A run of records:
— Start —
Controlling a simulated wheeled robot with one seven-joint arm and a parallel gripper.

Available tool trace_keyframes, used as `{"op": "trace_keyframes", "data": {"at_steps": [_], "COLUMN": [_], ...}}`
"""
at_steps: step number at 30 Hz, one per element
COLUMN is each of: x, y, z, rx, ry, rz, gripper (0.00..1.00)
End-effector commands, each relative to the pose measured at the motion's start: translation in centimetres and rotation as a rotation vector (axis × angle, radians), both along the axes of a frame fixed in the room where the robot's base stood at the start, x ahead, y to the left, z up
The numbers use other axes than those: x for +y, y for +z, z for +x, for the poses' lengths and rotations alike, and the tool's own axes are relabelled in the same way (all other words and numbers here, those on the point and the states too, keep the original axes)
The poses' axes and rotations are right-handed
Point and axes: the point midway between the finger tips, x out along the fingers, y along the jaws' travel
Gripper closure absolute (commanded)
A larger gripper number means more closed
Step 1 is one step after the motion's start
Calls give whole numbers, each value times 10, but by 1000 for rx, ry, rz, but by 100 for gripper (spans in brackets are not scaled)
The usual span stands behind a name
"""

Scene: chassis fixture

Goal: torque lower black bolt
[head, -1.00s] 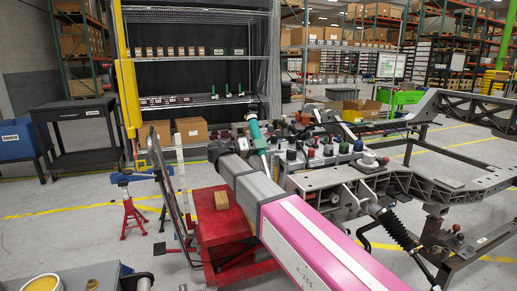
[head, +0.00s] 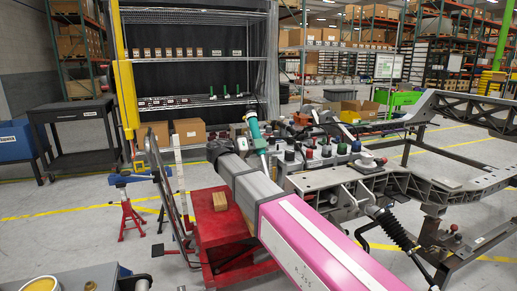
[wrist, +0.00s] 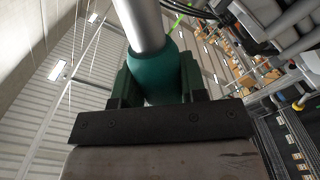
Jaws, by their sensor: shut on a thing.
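My gripper (wrist: 160,92) is shut on a teal-handled tool (wrist: 162,72), with a dark green finger on each side. A grey metal shaft (wrist: 141,24) runs from the teal handle toward the top of the wrist view. In the head view the teal tool (head: 254,129) stands nearly upright above the left end of the metal chassis (head: 340,179). My arm hides part of the chassis there. I cannot pick out the lower black bolt in either view, nor tell whether the tool touches anything.
Several dark, red and green capped parts (head: 326,151) stand on the chassis near the tool. A red jack stand (head: 130,217) and a black table (head: 75,142) stand further left.

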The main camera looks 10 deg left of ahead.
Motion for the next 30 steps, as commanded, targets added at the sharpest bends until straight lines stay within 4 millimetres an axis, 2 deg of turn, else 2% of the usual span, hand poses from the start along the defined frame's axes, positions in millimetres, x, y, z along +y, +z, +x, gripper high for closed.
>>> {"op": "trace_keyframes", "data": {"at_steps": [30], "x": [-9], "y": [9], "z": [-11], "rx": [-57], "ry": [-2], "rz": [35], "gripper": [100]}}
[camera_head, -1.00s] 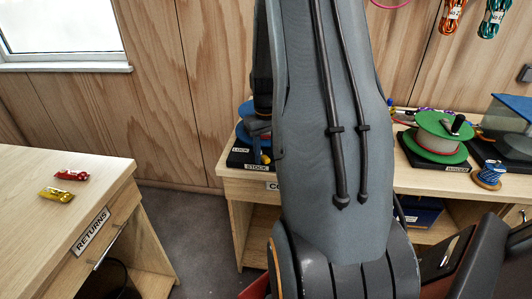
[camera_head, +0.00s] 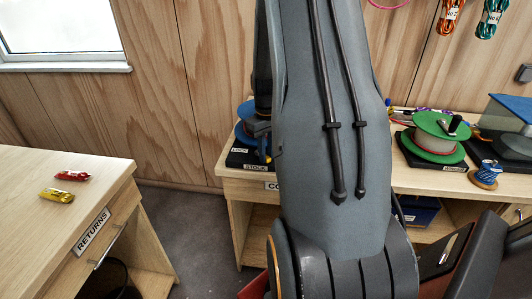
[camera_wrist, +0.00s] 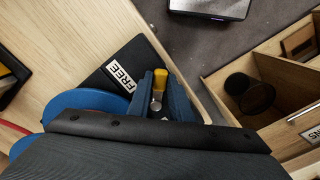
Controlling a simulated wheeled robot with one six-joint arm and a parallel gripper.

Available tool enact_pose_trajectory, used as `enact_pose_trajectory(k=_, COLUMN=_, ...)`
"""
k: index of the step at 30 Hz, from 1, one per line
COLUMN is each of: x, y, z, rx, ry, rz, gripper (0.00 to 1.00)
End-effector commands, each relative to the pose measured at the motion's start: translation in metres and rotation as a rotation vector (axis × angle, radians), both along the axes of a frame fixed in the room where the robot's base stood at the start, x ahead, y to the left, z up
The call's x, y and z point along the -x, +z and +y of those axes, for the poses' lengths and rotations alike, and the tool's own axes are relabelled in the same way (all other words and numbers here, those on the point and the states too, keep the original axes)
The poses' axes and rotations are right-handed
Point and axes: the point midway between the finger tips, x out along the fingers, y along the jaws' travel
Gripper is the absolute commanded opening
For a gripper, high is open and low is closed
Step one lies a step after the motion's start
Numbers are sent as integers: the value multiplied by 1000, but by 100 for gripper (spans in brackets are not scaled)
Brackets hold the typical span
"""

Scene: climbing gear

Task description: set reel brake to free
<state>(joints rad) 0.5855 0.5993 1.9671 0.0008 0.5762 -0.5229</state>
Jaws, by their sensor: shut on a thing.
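The blue reel (camera_head: 246,128) stands on a black base (camera_wrist: 96,82) labelled STOCK on the counter, partly hidden behind my arm in the head view. The base carries a LOCK label (camera_head: 238,154) and, in the wrist view, a FREE label (camera_wrist: 122,77). The brake lever, with a yellow grip (camera_wrist: 160,80), shows between the fingers of my gripper (camera_wrist: 160,92), just right of the FREE label. My gripper is shut on the lever.
A green reel (camera_head: 440,122) and a small blue spool (camera_head: 486,172) stand on the counter at right. Wooden compartments (camera_wrist: 270,75) lie right in the wrist view.

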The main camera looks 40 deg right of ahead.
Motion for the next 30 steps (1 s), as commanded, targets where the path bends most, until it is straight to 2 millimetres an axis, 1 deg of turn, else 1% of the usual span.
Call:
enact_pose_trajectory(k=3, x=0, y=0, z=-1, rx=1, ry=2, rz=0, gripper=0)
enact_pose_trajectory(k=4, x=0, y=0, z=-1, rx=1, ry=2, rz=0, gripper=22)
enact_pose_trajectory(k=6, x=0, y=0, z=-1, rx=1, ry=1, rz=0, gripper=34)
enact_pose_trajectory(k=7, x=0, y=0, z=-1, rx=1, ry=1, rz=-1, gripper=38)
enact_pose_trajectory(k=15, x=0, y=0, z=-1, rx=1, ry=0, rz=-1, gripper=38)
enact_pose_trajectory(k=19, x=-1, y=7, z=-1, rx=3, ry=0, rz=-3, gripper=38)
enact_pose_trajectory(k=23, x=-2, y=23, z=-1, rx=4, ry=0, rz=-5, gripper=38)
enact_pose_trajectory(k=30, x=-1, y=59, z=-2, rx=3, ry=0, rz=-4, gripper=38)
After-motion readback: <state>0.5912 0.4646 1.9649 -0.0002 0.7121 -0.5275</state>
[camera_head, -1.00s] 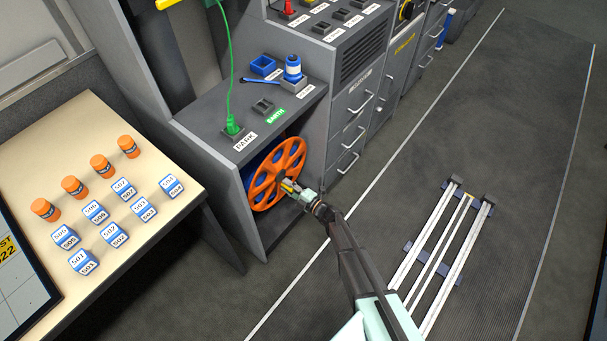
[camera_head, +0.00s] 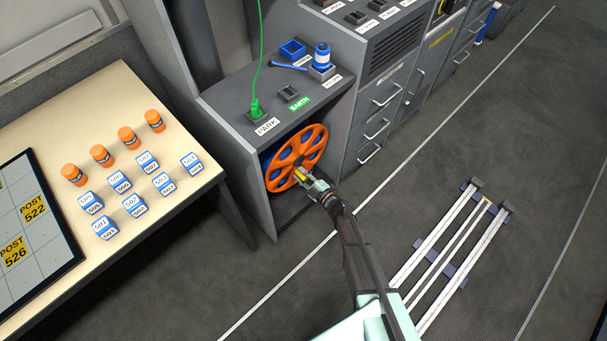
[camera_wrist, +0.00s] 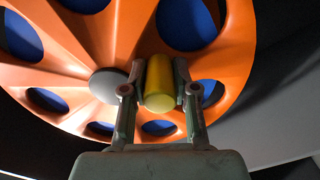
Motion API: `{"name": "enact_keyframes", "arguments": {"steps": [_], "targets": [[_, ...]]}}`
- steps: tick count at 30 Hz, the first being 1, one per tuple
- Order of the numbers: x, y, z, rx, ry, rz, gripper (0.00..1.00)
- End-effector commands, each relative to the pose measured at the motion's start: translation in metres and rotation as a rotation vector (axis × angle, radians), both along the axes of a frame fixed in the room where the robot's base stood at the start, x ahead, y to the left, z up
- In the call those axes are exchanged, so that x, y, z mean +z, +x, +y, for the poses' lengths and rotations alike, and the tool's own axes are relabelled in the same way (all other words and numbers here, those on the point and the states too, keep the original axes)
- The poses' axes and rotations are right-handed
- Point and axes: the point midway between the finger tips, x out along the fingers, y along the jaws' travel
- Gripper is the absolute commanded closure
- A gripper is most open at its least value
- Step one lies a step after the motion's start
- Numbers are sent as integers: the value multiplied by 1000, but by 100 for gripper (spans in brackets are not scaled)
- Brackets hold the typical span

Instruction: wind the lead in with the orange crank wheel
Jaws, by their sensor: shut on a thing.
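The orange crank wheel (camera_head: 287,165) stands upright in the open bay of the grey cabinet, with blue showing behind its holes. It also fills the upper part of the wrist view (camera_wrist: 105,45). My gripper (camera_head: 303,177) is at the lower right part of the wheel. In the wrist view my gripper (camera_wrist: 158,90) is shut on the yellow crank handle (camera_wrist: 160,82), which sits to the right of the grey hub (camera_wrist: 107,84). The green lead (camera_head: 258,70) runs up from a green plug (camera_head: 256,109) in the socket labelled PARK on the cabinet top.
A table (camera_head: 120,75) with orange cylinders and numbered blue-white blocks stands at the left. Floor rails (camera_head: 440,250) lie at the right.

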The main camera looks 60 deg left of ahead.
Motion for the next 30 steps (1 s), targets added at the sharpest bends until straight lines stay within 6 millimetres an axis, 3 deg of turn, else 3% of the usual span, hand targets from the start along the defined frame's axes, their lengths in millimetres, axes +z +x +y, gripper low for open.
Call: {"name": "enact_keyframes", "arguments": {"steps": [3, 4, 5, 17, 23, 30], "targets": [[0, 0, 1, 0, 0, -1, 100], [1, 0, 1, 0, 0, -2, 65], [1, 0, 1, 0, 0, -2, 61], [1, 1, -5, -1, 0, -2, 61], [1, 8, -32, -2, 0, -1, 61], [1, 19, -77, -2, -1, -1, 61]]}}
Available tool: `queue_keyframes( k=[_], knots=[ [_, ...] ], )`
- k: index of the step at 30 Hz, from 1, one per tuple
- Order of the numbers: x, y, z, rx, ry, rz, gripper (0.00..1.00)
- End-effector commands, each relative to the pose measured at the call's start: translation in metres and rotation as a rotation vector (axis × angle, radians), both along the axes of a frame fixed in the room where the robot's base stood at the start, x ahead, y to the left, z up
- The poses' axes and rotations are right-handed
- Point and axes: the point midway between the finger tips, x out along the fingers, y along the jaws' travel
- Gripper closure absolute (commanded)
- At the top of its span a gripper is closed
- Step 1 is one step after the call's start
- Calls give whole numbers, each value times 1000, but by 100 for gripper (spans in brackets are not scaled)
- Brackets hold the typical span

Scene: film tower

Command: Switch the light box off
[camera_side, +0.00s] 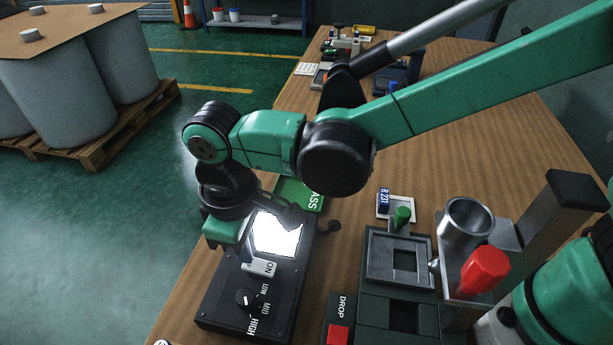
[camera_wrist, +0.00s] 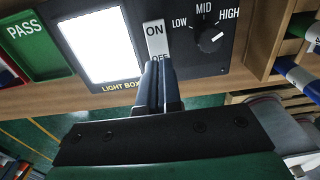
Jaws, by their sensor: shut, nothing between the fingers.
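The light box (camera_side: 222,312) is a black box on the bench, and its panel (camera_side: 278,235) glows white. In the wrist view the lit panel (camera_wrist: 100,45) is at upper left, with the white rocker switch (camera_wrist: 154,36) to its right. The ON end of the switch shows; the OFF end is partly covered by my fingertips. The switch also shows in the side view (camera_side: 262,268). My gripper (camera_wrist: 160,66) is shut and empty, its tips at the OFF end. I cannot tell whether they touch it.
A black knob (camera_wrist: 211,37) marked LOW, MID, HIGH is right of the switch and points toward HIGH. A green PASS tray (camera_wrist: 40,40) lies beyond the panel. A dark fixture (camera_side: 400,262), a red-topped part (camera_side: 485,268) and a DROP box (camera_side: 340,310) stand to the right.

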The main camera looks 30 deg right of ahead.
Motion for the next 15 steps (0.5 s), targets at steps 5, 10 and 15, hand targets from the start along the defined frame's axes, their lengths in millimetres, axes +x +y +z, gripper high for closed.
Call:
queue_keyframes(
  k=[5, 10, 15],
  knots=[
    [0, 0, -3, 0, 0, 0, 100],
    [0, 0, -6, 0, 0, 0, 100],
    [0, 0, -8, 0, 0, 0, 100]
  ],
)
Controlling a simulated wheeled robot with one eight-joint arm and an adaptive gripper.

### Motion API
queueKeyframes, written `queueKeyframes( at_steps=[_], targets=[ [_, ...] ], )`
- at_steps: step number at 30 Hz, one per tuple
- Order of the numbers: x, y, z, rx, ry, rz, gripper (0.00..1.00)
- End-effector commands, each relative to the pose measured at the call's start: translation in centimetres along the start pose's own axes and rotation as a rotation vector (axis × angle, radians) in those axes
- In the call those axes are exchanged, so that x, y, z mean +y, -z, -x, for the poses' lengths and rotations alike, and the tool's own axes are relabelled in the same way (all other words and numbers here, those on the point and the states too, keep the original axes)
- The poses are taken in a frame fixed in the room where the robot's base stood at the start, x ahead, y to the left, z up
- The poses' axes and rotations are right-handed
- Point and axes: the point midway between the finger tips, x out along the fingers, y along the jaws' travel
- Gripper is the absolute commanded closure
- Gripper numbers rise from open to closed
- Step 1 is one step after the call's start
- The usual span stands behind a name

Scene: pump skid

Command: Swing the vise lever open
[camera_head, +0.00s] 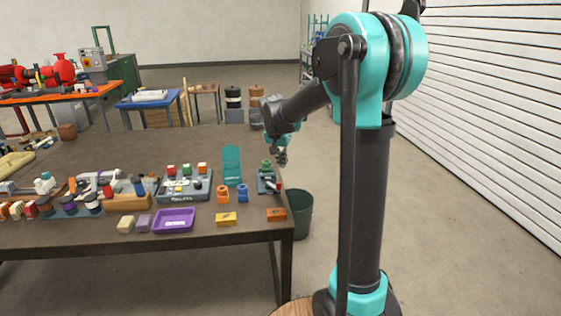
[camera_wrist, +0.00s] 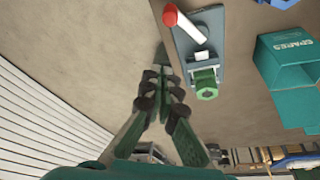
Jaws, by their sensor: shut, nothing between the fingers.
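The vise (camera_head: 267,181) sits at the right end of the dark table, a small grey plate with a green part on it. In the wrist view its plate (camera_wrist: 184,48) carries a white lever (camera_wrist: 189,29) with a red end knob (camera_wrist: 170,14), lying at a slant across the plate. A green hex-shaped part (camera_wrist: 206,88) stands at the plate's near end. My gripper (camera_head: 282,158) is above and beside the vise. In the wrist view my gripper (camera_wrist: 161,78) is shut and empty, left of the plate; I see no contact with the lever.
A teal spares bin (camera_wrist: 290,68) stands right of the vise in the wrist view; it also shows in the head view (camera_head: 232,165). Blue and orange pieces (camera_head: 223,194), an orange block (camera_head: 277,214) and a purple tray (camera_head: 174,221) are nearby. A bucket (camera_head: 301,214) stands beyond the table's right edge.

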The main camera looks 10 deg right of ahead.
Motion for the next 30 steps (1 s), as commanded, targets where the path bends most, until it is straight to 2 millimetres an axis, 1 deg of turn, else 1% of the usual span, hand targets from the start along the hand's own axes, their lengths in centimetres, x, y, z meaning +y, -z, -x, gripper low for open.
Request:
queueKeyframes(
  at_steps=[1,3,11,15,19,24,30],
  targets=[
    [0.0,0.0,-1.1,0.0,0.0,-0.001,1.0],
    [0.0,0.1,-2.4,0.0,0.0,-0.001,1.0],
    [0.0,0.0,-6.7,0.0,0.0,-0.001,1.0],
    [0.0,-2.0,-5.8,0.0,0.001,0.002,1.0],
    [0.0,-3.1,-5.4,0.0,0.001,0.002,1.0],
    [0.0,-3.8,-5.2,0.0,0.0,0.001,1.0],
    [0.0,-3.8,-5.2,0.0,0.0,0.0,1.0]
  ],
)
— End —
_Stated exercise_
Print, unaltered, every line from the beginning of the material down to the line with "at_steps: step number at 30 Hz, one per element".

_Full solution_
Controlling a simulated wheeled robot with one seven-joint arm and a parallel gripper.

Available tool trace_keyframes, used as `{"op": "trace_keyframes", "data": {"at_steps": [_], "COLUMN": [_], ...}}`
"""
at_steps: step number at 30 Hz, one per element

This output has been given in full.